2.1 The application for the protection visa and the delegate’s decision
6 Mrs [CPJ] is a citizen of New Zealand aged in her early 40s. She arrived in Australia in early 2009 on a false passport. She applied for a protection visa on 21 September 2015 and has been in immigration detention since that time. Mrs [CPJ] is married and has a son of seven years of age living in the Australian community.
7 On 18 December 2017, the Migration and Refugee Division of the AAT found that Australia owed protection obligations in respect of Mrs [CPJ] (AB200). Subsequently, on 7 September 2018, a delegate of the Minister found that Mrs [CPJ] did not pass the character test as defined in s 501(6)(d) of the Act on the ground that there was a risk she would engage in criminal conduct in Australia (the delegate’s decision) (AB207).
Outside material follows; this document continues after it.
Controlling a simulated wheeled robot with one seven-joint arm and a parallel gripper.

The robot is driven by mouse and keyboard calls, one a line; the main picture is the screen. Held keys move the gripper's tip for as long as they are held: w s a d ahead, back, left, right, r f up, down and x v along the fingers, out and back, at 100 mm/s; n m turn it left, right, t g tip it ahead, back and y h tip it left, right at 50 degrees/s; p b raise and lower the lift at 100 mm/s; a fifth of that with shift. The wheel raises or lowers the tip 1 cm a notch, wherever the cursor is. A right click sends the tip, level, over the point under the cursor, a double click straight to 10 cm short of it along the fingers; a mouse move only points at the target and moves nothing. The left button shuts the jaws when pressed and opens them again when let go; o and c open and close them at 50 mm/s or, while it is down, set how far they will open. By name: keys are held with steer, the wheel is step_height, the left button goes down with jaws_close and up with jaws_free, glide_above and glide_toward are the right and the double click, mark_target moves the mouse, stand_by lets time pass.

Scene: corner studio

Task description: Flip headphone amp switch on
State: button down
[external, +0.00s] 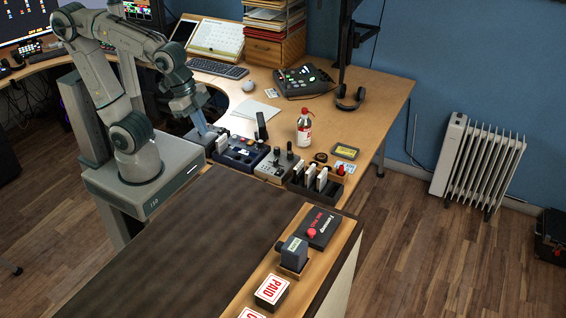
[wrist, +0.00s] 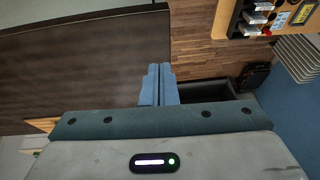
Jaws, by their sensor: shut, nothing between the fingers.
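A row of small devices stands along the desk's near edge in the external view. It includes a dark blue box with several round knobs (external: 241,153), and a grey box with upright black controls (external: 272,169). I cannot tell which device is the headphone amp, and its switch is too small to make out. My gripper (external: 206,136) points down at the left end of this row, close to the dark blue box; contact cannot be told. In the wrist view, my gripper's two blue-grey fingers (wrist: 159,70) are together and empty.
A black slotted tray (external: 298,187) with white cards stands right of the row. A red-and-white bottle (external: 304,131) and headphones (external: 350,101) are on the desk (external: 379,98). The dark counter (external: 190,245) lies in front. The desk's right part is mostly clear.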

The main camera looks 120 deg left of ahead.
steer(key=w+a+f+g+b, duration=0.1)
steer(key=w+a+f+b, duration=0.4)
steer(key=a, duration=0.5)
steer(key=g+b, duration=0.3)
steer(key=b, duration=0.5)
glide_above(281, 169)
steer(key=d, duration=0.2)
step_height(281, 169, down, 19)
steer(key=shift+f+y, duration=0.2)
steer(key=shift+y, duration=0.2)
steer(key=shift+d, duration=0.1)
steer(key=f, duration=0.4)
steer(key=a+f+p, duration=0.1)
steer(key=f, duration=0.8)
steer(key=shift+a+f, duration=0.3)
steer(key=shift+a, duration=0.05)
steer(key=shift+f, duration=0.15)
Section 501(6)(d) provides that a person does not pass the character test if “in the event the person were allowed to enter or to remain in Australia, there is a risk that the person would: (i) engage in criminal conduct in Australia…”. While the delegate considered the risk that Mrs [CPJ] would engage in criminal conduct to be “low” (at [51]), the delegate nonetheless found that Mrs [CPJ] posed an unacceptable risk to the Australian community and refused to grant the protection visa.
2.2 The Tribunal’s decision
8 A purported decision by the Tribunal affirming the delegate’s decision was set aside by consent by the Federal Court in earlier proceedings and the matter was remitted to the Tribunal to be determined according to law by the Tribunal differently constituted.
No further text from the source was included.